You can monitor the rollout of the Daemonset and its effects by executing the following script:

#!/bin/bash

set -x

# Set the DaemonSet name and label key-value pair
DAEMONSET_NAME="revert-cgroups"
NAMESPACE="kube-system"
LABEL_KEY="cgroup-version"
LABEL_VALUE="v1"
LOG_PATTERN="sleep infinity"

# Function to check if all pods are completed
check_pods_completed() {
        local pods_completed=0

        # Get the list of DaemonSet pods
        pod_list=$(kubectl get pods -n "${NAMESPACE}" -l name="${DAEMONSET_NAME}" -o jsonpath='{range.items[*]}{.metadata.name}{"\n"}{end}')

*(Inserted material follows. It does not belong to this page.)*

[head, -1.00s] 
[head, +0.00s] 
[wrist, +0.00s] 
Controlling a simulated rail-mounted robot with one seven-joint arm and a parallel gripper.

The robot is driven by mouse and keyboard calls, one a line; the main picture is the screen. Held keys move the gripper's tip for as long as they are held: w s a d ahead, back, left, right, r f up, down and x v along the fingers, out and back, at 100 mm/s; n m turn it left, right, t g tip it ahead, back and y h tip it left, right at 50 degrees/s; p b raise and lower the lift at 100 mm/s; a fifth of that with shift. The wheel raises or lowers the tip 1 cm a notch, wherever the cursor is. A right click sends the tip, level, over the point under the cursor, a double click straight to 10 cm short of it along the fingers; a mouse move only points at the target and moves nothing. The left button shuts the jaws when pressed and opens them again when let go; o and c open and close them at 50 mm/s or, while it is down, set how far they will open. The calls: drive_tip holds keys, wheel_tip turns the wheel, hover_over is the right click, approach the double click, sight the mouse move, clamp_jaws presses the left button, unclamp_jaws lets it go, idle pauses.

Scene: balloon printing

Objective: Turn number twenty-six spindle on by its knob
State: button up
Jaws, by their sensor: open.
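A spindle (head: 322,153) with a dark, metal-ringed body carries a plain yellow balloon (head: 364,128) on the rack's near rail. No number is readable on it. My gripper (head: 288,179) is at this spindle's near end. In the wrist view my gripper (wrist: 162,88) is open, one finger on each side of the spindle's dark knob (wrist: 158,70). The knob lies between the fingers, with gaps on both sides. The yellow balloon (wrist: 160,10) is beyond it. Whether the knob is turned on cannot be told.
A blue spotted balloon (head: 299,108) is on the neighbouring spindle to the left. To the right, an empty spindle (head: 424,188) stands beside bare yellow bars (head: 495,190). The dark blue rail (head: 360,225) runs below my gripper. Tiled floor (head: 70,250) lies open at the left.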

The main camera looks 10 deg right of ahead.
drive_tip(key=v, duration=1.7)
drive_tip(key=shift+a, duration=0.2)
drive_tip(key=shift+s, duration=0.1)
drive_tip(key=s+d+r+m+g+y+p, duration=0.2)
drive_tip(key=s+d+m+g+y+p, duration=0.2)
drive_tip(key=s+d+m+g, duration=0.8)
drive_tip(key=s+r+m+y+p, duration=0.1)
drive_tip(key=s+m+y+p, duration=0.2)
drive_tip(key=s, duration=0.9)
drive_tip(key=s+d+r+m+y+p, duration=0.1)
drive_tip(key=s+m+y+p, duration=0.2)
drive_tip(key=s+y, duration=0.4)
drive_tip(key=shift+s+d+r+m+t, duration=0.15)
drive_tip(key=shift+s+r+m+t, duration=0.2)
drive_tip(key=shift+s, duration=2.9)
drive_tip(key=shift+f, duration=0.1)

        # Loop through each pod
        for pod in $pod_list; do

                # Get the logs from the pod
                logs=$(kubectl logs -n "${NAMESPACE}" "${pod}")

                # Check if the logs end with the specified pattern
                if [[ $logs == *"${LOG_PATTERN}"* ]]; then
                        ((pods_completed++))
                fi

        done

        # Return the number of completed pods
        echo $pods_completed
}

# Loop until all pods are completed
while true; do
        pods_completed=$(check_pods_completed)

        # Get the total number of pods
        total_pods=$(kubectl get pods -n "${NAMESPACE}" -l name=${DAEMONSET_NAME} --no-headers | wc -l)

        if [ "$pods_completed" -eq "$total_pods" ]; then
                echo "All pods are completed."
                break
        else
                echo "Waiting for pods to complete ($pods_completed/$total_pods)..."
                sleep 10
        fi
done

# Once all pods are completed, add the label to the nodes
node_list=$(kubectl get pods -n "${NAMESPACE}" -l name=${DAEMONSET_NAME} -o jsonpath='{range.items[*]}{.spec.nodeName}{"\n"}{end}' | sort -u)

for node in $node_list; do
        kubectl label nodes "${node}" ${LABEL_KEY}=${LABEL_VALUE}
        echo "Added label '${LABEL_KEY}:${LABEL_VALUE}' to node '${node}'."
done

echo "Script completed."

The above script labels the nodes that have had cgroups v2 disabled. This labeling removes the Daemonset from nodes that have already been rebooted with the cgroups v1 kernel settings.